En mécanique, la matière est considérée comme mobile et dès lors située dans l’espace ; il est indifférent de l’imaginer comme remplissant continûment une étendue figurée ou comme attachée à des points mathématiques isolés. Mais, en tout cas, il est regardé comme inconcevable que des objets matériels distincts occupent le même lieu de l’espace. D’autre part, leur état de repos ou de mouvement est supposé ne se modifier que par l’effet de causes distinctes de la matière, quoique pouvant lui être regardées comme inhérentes, et que l’on appelle forces. Enfin, en dehors de la figuration, chaque objet matériel possède une qualité spéciale, dite masse, d’après la valeur numérique de laquelle il se comporte différemment sous l’action d’une même force. Ainsi, en mécanique, la matière est spatiale, impénétrable, inerte, douée de masse. Le concept mécanique est complet de la sorte depuis Newton et sa précision est aussi grande qu’on peut le désirer.

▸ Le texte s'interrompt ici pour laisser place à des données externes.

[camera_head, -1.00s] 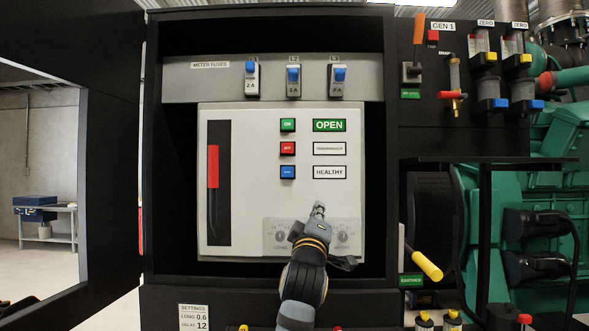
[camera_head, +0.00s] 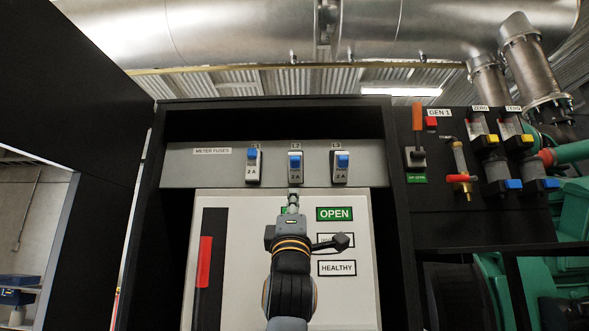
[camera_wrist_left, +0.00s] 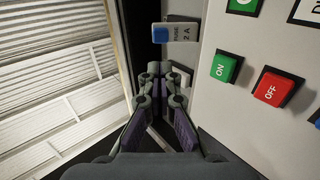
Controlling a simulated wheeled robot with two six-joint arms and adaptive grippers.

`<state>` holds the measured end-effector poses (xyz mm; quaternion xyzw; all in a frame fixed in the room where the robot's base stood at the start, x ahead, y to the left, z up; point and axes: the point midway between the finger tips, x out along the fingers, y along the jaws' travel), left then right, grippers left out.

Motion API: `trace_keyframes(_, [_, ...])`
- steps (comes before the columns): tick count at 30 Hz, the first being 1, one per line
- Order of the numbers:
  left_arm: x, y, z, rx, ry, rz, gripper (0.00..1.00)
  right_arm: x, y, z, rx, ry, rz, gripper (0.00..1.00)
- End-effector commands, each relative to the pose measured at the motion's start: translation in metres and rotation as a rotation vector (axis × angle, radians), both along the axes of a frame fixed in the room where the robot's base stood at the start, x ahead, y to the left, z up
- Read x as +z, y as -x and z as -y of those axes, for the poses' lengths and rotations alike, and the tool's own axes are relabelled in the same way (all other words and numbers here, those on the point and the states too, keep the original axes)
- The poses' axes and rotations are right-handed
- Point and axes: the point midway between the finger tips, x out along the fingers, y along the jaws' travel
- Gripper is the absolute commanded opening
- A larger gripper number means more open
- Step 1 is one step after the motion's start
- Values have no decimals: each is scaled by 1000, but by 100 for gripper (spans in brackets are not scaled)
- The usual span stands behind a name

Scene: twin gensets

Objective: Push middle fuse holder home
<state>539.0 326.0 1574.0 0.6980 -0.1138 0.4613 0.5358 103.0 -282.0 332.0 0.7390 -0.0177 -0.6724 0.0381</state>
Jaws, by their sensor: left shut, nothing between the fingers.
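My left gripper (camera_head: 293,196) is shut and empty, just below L2 in the head view. In the left wrist view its closed fingertips (camera_wrist_left: 161,70) point toward a blue-capped fuse holder (camera_wrist_left: 160,33), with a small gap seen between them. Contact cannot be told. My right gripper is not in view.
The white breaker panel (camera_head: 345,295) lies below the strip, with a green ON button (camera_wrist_left: 226,67) and a red OFF button (camera_wrist_left: 275,87) close beside my gripper. The black cabinet frame (camera_head: 398,230) borders the opening. Gauges and valves (camera_head: 460,165) stand to the right.

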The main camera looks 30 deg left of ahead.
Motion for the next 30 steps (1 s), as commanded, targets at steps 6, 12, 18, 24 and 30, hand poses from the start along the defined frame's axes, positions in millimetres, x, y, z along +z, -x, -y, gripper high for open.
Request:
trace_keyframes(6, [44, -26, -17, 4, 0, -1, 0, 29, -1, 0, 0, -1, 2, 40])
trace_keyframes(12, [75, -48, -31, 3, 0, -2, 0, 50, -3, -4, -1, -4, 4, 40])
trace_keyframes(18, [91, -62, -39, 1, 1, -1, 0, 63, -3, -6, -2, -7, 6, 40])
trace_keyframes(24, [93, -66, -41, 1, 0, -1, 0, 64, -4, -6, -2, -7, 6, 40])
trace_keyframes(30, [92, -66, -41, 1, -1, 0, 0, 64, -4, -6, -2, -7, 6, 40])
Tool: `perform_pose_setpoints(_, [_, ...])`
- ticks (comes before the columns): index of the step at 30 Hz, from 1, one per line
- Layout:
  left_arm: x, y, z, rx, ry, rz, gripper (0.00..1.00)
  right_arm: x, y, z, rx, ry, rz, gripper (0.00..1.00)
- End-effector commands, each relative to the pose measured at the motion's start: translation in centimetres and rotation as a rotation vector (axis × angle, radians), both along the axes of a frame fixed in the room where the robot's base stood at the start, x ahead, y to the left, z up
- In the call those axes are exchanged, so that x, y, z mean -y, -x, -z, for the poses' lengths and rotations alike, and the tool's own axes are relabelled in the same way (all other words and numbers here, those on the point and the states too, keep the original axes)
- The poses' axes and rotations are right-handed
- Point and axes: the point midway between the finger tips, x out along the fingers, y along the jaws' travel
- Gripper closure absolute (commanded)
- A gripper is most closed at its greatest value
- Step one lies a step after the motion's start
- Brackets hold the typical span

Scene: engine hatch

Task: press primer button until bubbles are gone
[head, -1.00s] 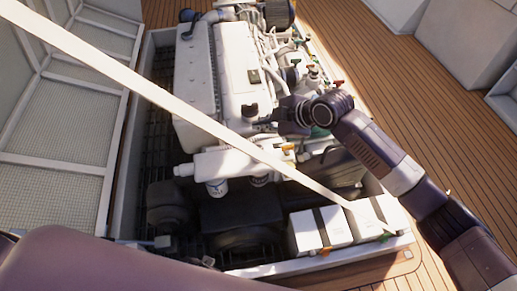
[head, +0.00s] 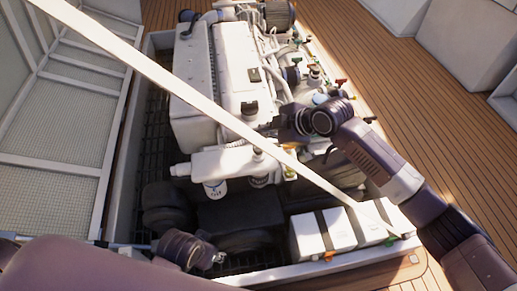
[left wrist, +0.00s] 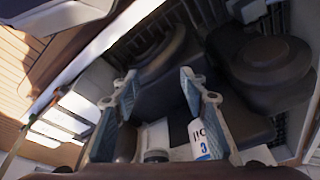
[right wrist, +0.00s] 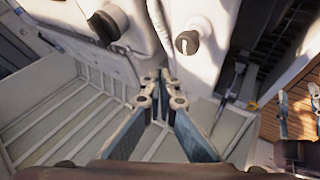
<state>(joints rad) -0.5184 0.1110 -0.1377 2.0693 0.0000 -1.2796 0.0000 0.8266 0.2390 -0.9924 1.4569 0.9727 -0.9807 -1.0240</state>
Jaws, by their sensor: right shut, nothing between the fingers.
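The white engine (head: 195,95) fills the middle of the open hatch. Dark caps stand on its white housings, one near the front (head: 258,152); I cannot tell which part is the primer button. No bubbles can be made out. My right gripper (right wrist: 160,82) is shut and empty. Its tips point toward a dark knob (right wrist: 188,42) on a white part, with a gap in the picture; contact cannot be confirmed. In the head view it sits at the engine's near right side. My left gripper (left wrist: 160,82) is open and empty over the front of the bay.
White filters (head: 214,188) hang under the engine's front. White boxes (head: 322,230) stand at the bay's front right. A long pale strut (head: 150,72) crosses the head view diagonally. The hatch lid (head: 60,135) stands at left. Wooden deck (head: 400,80) lies clear at right.

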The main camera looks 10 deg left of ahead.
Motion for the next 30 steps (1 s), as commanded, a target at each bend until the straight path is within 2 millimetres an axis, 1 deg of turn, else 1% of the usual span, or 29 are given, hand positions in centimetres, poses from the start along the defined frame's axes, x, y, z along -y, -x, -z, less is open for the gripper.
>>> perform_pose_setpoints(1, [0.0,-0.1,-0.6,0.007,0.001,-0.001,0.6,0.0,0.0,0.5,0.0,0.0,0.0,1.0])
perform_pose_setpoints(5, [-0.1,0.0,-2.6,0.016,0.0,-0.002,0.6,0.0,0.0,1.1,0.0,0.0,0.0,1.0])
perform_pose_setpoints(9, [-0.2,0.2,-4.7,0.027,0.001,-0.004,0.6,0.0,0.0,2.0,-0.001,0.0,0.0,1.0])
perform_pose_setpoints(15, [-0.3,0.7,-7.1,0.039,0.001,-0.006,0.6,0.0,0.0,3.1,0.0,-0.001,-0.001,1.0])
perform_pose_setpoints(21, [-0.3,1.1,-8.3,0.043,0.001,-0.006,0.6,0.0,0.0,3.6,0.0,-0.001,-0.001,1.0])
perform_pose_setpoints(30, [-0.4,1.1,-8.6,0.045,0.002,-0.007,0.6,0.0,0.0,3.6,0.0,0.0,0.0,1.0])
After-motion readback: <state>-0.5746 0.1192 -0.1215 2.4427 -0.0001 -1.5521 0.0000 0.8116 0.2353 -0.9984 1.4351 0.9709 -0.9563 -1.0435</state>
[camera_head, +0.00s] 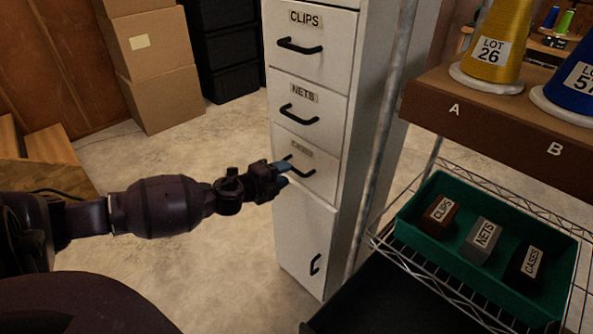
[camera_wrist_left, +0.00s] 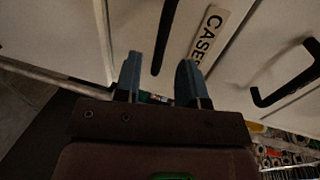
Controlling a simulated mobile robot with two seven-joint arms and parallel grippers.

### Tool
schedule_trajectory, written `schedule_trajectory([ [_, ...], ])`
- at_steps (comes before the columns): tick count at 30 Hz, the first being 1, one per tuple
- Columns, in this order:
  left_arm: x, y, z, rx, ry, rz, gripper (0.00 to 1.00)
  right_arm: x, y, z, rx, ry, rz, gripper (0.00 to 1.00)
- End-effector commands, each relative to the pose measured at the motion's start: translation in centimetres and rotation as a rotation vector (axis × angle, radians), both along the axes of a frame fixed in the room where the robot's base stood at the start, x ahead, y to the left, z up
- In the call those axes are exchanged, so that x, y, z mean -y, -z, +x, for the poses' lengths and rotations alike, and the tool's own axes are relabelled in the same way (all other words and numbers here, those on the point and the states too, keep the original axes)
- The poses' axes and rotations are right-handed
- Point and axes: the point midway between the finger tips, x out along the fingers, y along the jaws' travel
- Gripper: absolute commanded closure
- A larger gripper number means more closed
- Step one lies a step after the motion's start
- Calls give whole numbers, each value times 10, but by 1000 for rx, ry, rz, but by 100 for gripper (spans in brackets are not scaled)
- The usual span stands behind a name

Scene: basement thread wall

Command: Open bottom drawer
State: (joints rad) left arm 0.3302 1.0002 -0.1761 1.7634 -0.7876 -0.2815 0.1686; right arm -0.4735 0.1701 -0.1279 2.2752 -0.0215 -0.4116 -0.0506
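The white cabinet (camera_head: 345,150) has drawers labelled CLIPS (camera_head: 330,60), NETS (camera_head: 330,118) and CASES (camera_head: 322,180). The CASES drawer is the lowest of the three and is shut, with a black bar handle (camera_head: 303,175). My left gripper (camera_head: 283,173) is at this drawer's front, covering the left part of the handle. In the left wrist view, its two blue fingers (camera_wrist_left: 160,78) are apart and point at the handle (camera_wrist_left: 163,40), whose bar lines up with the gap between them. I cannot tell whether they touch it. My right gripper is out of view.
Below the drawers is a cabinet door (camera_head: 300,240) with an upright handle. A metal post (camera_head: 378,150) and wire shelf with a green tray (camera_head: 410,236) stand close on the right. Cardboard boxes (camera_head: 165,95) stand behind. Open floor lies left of the cabinet.

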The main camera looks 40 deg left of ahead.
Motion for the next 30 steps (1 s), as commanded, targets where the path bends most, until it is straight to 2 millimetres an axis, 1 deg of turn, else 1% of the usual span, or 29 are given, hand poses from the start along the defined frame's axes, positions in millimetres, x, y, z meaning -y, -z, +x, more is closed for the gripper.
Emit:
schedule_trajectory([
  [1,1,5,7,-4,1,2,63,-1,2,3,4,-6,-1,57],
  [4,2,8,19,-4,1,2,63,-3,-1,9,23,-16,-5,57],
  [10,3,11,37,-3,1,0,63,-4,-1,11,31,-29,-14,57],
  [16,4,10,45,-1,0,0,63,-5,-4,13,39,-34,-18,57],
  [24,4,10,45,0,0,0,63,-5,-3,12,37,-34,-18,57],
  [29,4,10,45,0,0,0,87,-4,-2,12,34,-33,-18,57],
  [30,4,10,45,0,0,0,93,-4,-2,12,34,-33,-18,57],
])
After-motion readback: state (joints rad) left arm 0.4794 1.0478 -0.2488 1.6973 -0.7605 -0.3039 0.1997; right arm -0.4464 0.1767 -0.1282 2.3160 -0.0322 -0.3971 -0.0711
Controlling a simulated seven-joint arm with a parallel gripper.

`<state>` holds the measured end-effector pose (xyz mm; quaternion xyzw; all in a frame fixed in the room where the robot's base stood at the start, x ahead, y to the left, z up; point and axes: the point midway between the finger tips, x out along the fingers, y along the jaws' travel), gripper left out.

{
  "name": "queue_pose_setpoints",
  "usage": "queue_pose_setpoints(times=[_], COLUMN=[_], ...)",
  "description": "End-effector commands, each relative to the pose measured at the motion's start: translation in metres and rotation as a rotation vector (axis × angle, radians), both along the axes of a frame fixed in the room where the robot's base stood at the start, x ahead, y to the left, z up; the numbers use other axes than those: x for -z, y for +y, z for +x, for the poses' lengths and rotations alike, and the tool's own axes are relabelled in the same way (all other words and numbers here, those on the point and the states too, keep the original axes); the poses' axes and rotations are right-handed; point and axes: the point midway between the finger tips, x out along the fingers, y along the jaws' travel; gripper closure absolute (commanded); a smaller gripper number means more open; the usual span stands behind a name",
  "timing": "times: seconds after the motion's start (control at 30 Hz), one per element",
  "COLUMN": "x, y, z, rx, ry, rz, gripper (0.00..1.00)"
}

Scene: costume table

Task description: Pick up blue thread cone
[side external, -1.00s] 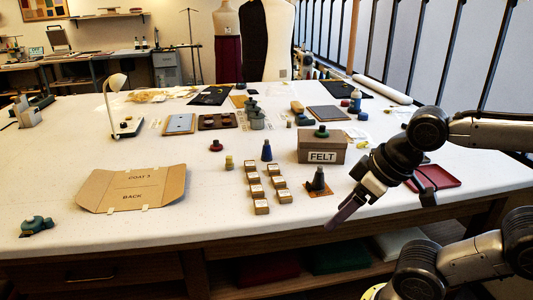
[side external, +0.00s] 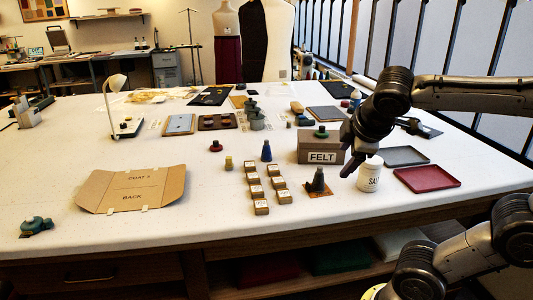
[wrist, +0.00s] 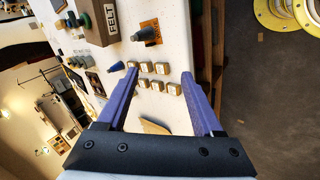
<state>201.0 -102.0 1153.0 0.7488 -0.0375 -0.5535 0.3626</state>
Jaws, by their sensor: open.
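The blue thread cone (side external: 266,151) stands upright on the white table, left of the felt box and behind the small labelled blocks. In the wrist view the blue cone (wrist: 116,67) shows just left of the left finger's tip, apart from it. My gripper (side external: 347,160) hangs above the table at the right, in front of the felt box, well to the right of the cone. In the wrist view my gripper (wrist: 160,76) has its two purple fingers spread wide with nothing held between them.
The felt box (side external: 321,147) and a dark cone (side external: 318,181) on an orange mat stand between my gripper and the blue cone. Several labelled blocks (side external: 278,183) sit in front. A yellow spool (side external: 229,163) is left of the cone. A white jar (side external: 370,174) and red tray (side external: 428,179) are at right.

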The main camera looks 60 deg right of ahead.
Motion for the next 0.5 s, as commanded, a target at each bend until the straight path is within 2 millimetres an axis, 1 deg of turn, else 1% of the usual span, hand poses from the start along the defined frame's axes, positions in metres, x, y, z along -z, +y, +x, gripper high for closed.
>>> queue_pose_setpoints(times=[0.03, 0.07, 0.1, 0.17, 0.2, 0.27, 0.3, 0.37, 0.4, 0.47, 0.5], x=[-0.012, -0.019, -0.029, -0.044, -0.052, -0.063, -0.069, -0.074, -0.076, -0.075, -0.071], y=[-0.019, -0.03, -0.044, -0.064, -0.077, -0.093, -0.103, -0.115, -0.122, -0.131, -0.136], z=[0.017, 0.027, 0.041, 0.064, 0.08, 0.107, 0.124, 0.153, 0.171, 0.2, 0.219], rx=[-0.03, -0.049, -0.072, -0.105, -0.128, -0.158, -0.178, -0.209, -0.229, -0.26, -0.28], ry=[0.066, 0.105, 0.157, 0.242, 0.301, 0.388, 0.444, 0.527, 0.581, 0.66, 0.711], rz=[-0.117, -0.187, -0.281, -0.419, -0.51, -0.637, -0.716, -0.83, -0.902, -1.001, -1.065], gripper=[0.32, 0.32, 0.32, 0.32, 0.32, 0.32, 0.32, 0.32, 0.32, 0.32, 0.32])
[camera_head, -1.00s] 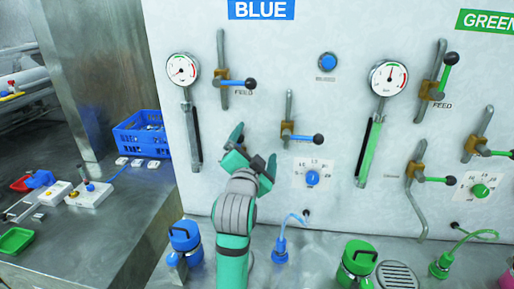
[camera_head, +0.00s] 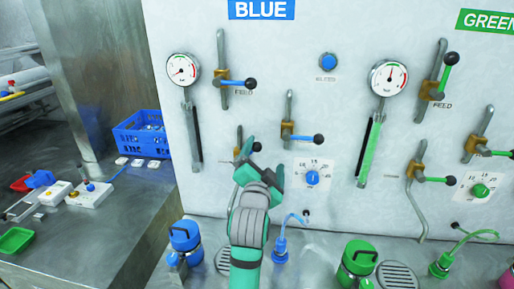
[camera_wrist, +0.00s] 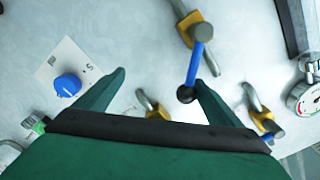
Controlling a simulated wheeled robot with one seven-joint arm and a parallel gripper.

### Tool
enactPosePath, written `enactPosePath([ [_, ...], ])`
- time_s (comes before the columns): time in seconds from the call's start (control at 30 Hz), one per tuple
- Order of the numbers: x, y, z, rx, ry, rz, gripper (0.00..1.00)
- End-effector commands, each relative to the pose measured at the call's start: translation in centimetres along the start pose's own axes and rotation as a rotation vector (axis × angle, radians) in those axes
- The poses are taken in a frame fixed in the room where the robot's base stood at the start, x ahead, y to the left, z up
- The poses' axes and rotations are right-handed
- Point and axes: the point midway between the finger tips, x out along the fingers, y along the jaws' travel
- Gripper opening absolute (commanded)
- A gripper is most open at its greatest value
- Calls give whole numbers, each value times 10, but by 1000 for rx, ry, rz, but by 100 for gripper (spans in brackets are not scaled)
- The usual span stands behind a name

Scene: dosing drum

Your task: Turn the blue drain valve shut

Mais le physicien ajoute nécessairement à ces déterminations de nouveaux traits qui en défigurent la netteté. S’il consent à réduire à des mouvements tous les phénomènes qui affectent différemment nos sens, les forces ne lui apparaissent pas moins comme une propriété de la matière, soit qu’il admette d’ailleurs qu’elles s’exercent à distance, soit au contraire qu’il ne les conçoive que comme des actions de contact. Il constate de plus que les variations des forces de la nature sont soumises à des lois précises, mais comme ces forces ne sont en fait que des abstractions de l’esprit dont la forme n’offre rien de nécessaire, il n’arrive point à la déterminer d’une façon définitive. Ainsi, pour lui, chaque partie de la matière, inerte pour elle-même, est capable d’action sur les autres parties. Mais cette capacité d’action n’a qu’un caractère vague et scientifiquement insuffisant.

La chimie, en introduisant dans le problème de nouveaux éléments, l’a encore compliqué. Pour rendre compte de certaines lois qu’elle a découvertes, elle a fait adopter presque universellement la conception d’atomes, isolés dans le vide, pouvant posséder des propriétés différentes, et susceptibles de se grouper en raison de ces propriétés. Après un long triomphe, cette théorie est fortement ébranlée aujourd’hui par la tendance à rétablir le principe de l’unité de la matière, qu’elle nie en fait. Toutefois, jusqu’à présent, aucune nouvelle hypothèse n’a pu la détrôner et, tandis que la matière physique apparaît au plus sous deux formes distinctes, comme pondérable et impondérable, la matière chimique semble essentiellement multiple.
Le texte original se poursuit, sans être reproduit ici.